See, your problem is you're trying to be lowbrow and the universe will have none of it. Lord help your poor scarred oven if you ever attempt funeral potatoes. Leave the tater casserole to the likes o' me [said with Eliza Doolittle Cockney delivery] and return to your millefeuille, where you belong.
P.S. Next time we meet, please instruct me in the pronunciation of millefeuille. A definition would be nice, too.
You couldn't have just called it a napoleon, could you? ;-) Love your blog, Lena!
Oh, I actually never made the mental connection between the two!

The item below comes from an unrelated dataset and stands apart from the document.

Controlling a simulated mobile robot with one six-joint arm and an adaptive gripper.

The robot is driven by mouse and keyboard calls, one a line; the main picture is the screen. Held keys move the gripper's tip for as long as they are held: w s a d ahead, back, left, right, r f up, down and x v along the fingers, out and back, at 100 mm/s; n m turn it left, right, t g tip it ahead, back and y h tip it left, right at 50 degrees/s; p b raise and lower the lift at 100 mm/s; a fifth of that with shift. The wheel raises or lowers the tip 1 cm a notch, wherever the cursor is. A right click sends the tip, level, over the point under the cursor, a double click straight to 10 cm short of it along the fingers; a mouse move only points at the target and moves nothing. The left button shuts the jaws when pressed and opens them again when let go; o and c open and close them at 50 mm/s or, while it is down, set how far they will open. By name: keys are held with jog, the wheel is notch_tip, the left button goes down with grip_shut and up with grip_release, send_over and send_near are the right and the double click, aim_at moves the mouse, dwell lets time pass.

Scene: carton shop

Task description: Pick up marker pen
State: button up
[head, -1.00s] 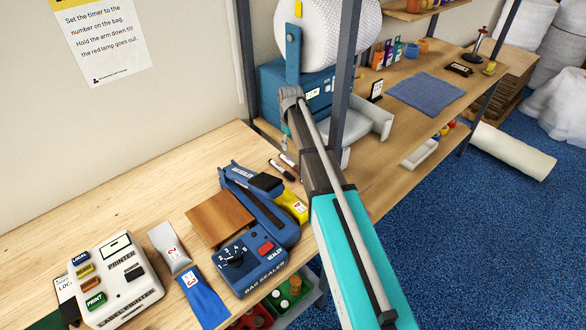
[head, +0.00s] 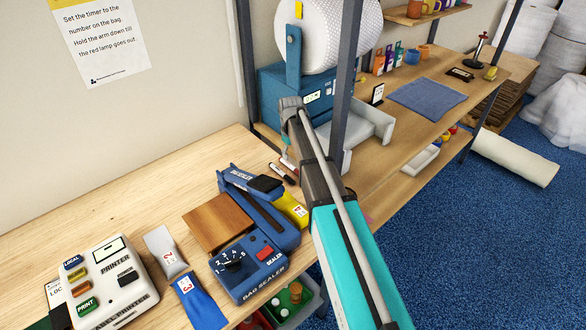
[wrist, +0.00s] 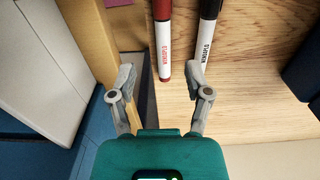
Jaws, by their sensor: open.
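Two marker pens lie side by side on the wooden bench. One has a red cap and white label (wrist: 164,50); the other is black and white (wrist: 207,40). In the head view the black marker (head: 281,174) lies behind the bag sealer, and the red one (head: 288,163) is partly hidden by my arm. My gripper (wrist: 161,78) is open and empty in the wrist view. The red marker's near end lies between the fingertips; the black marker's end is close to the right fingertip. I cannot tell whether they touch. The head view mostly hides the gripper.
A blue bag sealer (head: 254,262) and a label printer (head: 108,283) stand on the bench. Yellow, grey and blue bags lie near the sealer. A dark shelf post (head: 341,85) rises beside my arm. Bench at the back left is clear.

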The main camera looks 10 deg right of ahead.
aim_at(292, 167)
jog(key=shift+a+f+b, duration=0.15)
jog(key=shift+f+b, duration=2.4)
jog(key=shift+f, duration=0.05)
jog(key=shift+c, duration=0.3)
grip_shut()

But doesn't millefeuille look prettier and not make you think of French military leaders nearly as much?
Hee Hee. You make me giggle.
oh lena... I can commisserate. Remember how not too long ago I was a good cook? Moving to asia has turned me into the most innept of innepts at cooking. I burn EVERYTHING. I drop everything on the floor before scooping it back up and putting it back in the pan before I cook it...I never have all the ingredients I need and no matter what you think, orange juice is not a good substitute for milk. UGH. so I get it. I spend my days woefully telling people how I USED to be able to cook and now that my pictures of salt lake are all gone gone gone, I don't even have tangible proof that stuff I used to cook LOOKED pretty even if it tasted bad. Sigh.